Exercise details —
Using the listing below, copy every line that mentions "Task".
════════
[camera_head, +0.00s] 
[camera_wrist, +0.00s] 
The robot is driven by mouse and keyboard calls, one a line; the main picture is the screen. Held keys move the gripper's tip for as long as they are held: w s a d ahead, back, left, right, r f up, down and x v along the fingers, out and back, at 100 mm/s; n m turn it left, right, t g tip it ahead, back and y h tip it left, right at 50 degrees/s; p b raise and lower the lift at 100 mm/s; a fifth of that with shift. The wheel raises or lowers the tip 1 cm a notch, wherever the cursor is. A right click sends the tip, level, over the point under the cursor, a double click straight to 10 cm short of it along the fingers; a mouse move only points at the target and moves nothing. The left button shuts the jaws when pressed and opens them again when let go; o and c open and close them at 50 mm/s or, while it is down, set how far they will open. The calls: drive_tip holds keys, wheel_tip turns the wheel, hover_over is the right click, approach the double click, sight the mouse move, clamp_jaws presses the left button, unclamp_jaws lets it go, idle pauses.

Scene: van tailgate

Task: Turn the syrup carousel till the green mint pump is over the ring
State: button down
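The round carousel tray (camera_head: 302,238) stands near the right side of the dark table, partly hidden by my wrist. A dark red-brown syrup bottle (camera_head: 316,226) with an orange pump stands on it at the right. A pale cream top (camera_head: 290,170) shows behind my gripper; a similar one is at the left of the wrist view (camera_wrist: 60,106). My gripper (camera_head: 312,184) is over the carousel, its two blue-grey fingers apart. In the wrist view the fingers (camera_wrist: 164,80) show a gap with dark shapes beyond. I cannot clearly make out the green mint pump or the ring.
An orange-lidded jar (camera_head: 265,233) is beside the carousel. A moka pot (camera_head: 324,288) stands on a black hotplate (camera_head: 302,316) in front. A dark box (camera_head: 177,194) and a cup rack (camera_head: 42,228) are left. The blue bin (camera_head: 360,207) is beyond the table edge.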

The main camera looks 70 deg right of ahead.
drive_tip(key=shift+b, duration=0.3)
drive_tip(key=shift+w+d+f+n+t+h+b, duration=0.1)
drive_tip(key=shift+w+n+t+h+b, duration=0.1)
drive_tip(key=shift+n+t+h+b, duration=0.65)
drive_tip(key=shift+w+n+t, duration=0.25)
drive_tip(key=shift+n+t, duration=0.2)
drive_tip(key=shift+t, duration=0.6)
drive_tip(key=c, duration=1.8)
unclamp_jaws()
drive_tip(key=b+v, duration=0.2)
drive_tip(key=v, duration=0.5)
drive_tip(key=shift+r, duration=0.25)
════════
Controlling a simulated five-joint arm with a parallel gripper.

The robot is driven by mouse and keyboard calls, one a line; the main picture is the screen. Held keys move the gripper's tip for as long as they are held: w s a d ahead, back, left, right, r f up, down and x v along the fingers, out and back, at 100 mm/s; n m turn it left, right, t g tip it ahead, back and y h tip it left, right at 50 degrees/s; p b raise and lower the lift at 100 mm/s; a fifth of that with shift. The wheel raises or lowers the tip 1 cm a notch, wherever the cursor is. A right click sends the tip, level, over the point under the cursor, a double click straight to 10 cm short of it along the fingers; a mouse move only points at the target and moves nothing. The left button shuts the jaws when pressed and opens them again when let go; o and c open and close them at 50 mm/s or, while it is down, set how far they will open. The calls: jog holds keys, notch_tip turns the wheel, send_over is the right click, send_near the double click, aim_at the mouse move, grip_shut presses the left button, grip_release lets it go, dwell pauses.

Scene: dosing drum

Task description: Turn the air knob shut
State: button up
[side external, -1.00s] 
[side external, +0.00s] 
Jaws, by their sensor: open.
════════
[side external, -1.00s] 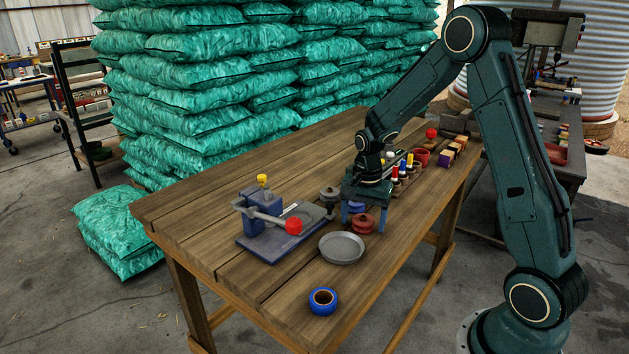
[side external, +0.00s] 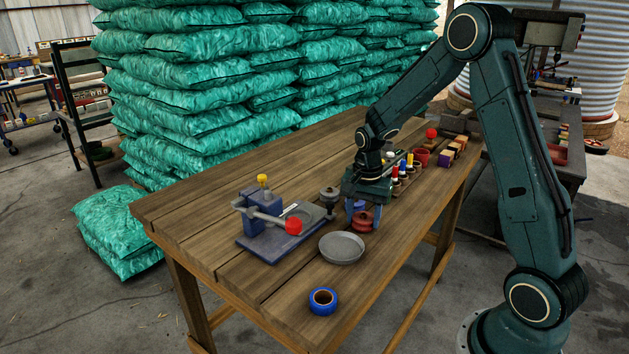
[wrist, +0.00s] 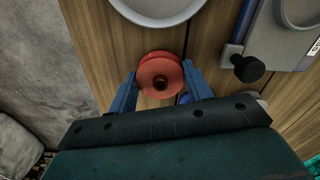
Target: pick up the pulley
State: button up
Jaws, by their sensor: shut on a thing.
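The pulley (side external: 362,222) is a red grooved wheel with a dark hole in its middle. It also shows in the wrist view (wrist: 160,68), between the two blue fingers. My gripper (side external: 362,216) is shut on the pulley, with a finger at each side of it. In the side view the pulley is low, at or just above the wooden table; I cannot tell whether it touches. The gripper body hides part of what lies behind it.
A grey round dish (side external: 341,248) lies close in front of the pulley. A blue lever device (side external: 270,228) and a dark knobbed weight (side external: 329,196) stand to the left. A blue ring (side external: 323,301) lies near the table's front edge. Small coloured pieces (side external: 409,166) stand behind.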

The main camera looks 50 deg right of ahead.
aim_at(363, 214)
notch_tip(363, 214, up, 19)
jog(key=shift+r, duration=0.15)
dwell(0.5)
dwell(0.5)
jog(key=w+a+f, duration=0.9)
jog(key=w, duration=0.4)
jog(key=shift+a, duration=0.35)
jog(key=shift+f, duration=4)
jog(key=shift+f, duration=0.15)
════════
Reply —
Task: Turn the syrup carousel till the green mint pump is over the ring
Task description: Turn the air knob shut

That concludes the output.